Start of Input rows

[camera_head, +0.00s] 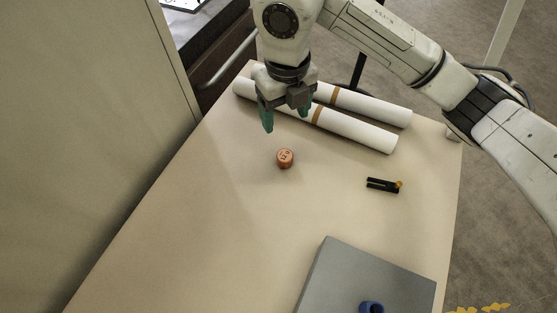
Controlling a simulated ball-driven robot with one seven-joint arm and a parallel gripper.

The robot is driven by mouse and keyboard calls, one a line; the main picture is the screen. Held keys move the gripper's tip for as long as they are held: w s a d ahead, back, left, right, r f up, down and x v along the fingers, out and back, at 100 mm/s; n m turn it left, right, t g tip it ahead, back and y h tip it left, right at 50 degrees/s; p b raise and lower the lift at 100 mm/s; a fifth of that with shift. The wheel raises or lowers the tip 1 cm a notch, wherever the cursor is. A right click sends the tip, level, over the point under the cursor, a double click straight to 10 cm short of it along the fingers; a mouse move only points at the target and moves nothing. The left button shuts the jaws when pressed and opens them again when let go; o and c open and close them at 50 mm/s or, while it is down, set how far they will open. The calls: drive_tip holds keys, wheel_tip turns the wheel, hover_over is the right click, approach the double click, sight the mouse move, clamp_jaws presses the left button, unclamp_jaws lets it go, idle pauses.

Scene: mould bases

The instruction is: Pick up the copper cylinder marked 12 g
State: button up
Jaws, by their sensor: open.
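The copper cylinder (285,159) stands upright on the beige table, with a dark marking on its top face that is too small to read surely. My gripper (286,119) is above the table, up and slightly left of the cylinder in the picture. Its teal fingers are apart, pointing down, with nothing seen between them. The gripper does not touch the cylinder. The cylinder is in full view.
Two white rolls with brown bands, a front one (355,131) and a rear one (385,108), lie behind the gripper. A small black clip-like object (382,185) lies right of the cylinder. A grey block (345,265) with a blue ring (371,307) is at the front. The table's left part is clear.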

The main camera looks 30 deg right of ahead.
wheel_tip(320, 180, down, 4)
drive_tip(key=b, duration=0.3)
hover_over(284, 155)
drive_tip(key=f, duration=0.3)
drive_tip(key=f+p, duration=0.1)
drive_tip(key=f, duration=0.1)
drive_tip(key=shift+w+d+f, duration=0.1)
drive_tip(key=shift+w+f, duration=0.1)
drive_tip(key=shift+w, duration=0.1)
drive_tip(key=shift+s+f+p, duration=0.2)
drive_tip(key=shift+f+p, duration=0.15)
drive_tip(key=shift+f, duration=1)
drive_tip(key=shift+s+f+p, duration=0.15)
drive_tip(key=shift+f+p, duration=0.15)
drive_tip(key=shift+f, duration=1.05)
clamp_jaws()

End of Input rows
Start of Input rows

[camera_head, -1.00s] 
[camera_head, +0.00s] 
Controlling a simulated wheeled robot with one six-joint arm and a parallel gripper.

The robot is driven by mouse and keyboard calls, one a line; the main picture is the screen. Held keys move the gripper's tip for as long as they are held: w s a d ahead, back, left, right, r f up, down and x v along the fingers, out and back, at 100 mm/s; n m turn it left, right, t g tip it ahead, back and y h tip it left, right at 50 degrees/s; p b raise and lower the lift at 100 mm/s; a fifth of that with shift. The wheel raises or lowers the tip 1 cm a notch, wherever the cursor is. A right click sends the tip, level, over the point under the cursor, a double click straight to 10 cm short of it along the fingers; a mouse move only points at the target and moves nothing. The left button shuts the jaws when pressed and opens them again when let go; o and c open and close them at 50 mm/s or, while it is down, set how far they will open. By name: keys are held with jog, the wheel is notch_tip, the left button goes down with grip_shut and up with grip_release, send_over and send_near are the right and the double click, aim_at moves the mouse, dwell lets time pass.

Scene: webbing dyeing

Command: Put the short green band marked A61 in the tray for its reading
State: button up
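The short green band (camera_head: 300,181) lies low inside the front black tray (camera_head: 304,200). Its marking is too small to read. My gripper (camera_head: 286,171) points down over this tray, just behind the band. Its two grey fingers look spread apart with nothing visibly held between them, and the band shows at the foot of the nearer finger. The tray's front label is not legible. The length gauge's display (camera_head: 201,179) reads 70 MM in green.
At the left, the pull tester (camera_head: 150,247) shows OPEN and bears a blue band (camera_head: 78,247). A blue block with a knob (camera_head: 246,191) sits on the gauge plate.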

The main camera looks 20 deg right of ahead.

End of Input rows

▶ [Exercise instructions]
Using the data above, transcribe the lines that run from the line with "Scene: webbing dyeing" to the line with "The main camera looks 20 deg right of ahead.", both ends kept, and output nothing else.

▶ [Solution to this task]
Scene: webbing dyeing

Command: Put the short green band marked A61 in the tray for its reading
State: button up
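The short green band (camera_head: 300,181) lies low inside the front black tray (camera_head: 304,200). Its marking is too small to read. My gripper (camera_head: 286,171) points down over this tray, just behind the band. Its two grey fingers look spread apart with nothing visibly held between them, and the band shows at the foot of the nearer finger. The tray's front label is not legible. The length gauge's display (camera_head: 201,179) reads 70 MM in green.
At the left, the pull tester (camera_head: 150,247) shows OPEN and bears a blue band (camera_head: 78,247). A blue block with a knob (camera_head: 246,191) sits on the gauge plate.

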The main camera looks 20 deg right of ahead.

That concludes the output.